O afastamento do governo da luta histórica das famílias camponesas é resultado da opção pela aliança estabelecida com a bancada ruralista em nome da “governabilidade”. Esta aliança vai custar aos cofres públicos, em 2013, aproximadamente 13 bilhões de reais em renúncia fiscal; em 2003, a renúncia foi de 684 milhões de reais (fonte: site da SRF). Outro fato gritante é a abertura do governo brasileiro para a compra de terra por parte de estrangeiros: 2,6 milhões de hectares estão nas mãos de não brasileiros, colocando em risco a soberania alimentar e hídrica.
Quanto mais o governo Dilma se aproxima do agronegócio exportador, mais se distancia da reforma agrária e, consequentemente, das famílias camponesas que historicamente foram excluídas do uso da terra. Condenando os assentamentos ao esquecimento e colocando os acampamentos sem terra na invisibilidade.
Em Alagoas, o monocultivo da cana de açúcar e a força do “poder econômico” dos usineiros se constituíram num obstáculo político à realização da Reforma Agrária.

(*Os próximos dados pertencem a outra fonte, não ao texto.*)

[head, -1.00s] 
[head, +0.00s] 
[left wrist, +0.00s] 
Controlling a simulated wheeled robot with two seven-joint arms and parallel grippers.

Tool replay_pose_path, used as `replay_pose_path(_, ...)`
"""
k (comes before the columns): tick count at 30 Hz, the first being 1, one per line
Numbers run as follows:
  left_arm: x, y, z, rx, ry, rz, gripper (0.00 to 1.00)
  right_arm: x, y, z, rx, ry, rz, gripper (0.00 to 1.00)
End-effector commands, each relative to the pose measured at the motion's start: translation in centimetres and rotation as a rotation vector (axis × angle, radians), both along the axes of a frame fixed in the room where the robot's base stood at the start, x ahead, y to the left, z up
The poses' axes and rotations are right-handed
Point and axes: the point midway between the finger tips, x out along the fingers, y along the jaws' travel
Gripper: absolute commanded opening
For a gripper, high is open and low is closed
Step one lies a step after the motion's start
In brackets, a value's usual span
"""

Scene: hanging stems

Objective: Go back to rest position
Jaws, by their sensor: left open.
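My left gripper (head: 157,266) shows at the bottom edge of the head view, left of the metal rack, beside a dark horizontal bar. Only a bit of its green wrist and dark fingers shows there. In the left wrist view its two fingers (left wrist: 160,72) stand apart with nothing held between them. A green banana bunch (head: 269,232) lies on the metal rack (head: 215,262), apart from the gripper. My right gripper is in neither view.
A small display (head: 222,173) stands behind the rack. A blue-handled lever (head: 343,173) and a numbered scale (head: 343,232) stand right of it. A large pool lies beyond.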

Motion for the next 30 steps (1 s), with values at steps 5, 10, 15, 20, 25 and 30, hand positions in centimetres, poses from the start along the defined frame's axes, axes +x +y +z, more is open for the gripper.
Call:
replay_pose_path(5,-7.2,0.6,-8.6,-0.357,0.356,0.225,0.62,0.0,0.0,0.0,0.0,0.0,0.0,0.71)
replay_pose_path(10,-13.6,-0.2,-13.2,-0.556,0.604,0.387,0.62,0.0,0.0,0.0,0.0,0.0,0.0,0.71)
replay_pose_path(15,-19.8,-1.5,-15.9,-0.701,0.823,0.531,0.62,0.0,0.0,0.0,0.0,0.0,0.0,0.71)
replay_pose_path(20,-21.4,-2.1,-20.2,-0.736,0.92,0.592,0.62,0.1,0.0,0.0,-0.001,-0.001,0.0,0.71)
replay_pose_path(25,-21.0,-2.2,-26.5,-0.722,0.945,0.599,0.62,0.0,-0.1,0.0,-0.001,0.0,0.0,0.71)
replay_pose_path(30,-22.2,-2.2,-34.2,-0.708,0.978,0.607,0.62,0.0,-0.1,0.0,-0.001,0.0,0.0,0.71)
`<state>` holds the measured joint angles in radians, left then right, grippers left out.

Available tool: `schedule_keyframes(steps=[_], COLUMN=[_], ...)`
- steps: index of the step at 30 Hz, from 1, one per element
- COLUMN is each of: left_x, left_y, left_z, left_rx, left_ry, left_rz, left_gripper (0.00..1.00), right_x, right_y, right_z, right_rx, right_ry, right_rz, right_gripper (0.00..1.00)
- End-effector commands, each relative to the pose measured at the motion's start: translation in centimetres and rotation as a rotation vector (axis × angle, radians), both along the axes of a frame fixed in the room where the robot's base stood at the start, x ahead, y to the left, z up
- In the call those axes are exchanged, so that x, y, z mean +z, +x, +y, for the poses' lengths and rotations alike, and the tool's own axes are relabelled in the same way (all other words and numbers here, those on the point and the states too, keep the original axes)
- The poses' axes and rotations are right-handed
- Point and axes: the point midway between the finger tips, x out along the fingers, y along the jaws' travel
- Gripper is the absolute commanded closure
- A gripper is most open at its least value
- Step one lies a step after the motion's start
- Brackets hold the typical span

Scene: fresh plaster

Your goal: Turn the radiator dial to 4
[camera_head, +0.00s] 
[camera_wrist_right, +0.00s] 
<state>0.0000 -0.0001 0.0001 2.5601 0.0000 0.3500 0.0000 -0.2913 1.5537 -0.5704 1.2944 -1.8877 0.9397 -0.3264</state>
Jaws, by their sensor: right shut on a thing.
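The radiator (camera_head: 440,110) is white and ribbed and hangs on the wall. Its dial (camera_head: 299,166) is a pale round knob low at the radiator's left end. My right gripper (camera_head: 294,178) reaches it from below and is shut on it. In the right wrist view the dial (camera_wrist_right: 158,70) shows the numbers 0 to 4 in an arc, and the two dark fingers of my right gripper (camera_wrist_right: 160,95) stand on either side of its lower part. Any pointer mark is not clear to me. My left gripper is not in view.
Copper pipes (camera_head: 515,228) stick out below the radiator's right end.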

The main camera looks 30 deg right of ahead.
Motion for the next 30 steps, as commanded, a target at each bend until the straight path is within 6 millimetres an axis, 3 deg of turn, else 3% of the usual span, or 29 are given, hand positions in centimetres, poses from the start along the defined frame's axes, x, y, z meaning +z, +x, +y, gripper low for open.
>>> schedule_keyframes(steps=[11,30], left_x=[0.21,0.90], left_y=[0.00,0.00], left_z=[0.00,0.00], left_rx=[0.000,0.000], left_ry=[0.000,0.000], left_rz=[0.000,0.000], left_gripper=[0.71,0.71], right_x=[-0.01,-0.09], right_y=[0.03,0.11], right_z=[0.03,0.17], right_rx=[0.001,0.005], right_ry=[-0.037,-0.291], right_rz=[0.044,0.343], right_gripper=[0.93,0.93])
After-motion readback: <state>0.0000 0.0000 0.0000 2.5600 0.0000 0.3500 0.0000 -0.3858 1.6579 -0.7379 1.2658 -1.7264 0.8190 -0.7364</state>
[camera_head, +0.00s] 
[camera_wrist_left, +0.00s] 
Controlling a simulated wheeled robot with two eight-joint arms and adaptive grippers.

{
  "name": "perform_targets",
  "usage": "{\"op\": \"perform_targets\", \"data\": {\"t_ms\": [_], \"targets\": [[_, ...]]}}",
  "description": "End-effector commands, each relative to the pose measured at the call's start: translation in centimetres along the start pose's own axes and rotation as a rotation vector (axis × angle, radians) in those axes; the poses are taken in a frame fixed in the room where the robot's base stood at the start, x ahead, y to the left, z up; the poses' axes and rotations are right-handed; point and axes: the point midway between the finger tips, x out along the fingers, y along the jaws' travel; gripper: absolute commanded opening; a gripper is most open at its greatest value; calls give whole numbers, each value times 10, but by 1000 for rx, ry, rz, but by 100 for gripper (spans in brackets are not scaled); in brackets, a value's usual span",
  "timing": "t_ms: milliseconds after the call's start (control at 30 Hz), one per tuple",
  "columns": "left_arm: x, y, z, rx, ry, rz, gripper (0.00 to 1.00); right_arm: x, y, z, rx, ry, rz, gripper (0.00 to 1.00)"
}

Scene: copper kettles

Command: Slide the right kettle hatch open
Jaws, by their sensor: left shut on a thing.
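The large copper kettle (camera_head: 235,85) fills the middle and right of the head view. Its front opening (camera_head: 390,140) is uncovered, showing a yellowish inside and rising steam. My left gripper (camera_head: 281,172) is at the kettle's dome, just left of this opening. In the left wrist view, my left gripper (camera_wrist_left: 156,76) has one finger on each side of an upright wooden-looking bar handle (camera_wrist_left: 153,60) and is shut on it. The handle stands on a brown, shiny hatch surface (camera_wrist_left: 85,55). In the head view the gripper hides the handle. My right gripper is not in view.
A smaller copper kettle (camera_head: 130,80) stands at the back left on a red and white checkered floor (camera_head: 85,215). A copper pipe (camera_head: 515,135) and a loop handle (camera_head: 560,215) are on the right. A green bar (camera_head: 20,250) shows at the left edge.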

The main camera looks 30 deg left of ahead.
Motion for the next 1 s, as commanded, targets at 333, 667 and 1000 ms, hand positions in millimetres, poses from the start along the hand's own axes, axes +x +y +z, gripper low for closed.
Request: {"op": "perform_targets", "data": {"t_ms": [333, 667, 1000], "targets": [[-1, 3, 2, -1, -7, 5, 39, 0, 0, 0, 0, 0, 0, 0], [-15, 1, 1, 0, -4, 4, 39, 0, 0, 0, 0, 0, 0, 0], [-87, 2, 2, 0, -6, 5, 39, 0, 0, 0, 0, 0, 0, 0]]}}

Os usineiros além de explorarem os canavieiros, inclusive com prática de trabalho escravo, devem a previdência pública, aos bancos públicos, a Eletrobrás, aos cortadores de cana, aos fornecedores… “a Deus e ao mundo”. Devem e não pagam.
Na rota de ignorar as oito mil famílias sem terras que vivem as margens das BRs ou em fazendas, o governo Teotônio Vilela pretende destinar cerca de 30 mil hectares de terra para o plantio de eucalipto destinado a produção de celulose e energia. Perpetuando Alagoas na condição de importadora de 75% alimentos consumidos pelos alagoanos.
O cenário contrário criado pelas elites que capturaram o ESTADO brasileiro e alagoano impõe aos que lutam pela reforma agrária e aos apoiadores, um processo intenso de mobilização contra as ofensivas do modelo econômico e político e ações organizativas de superação da realidade imposta. A correlação de força não será alterada no processo eleitoral, mas nas ruas, nas praças, nas ocupações.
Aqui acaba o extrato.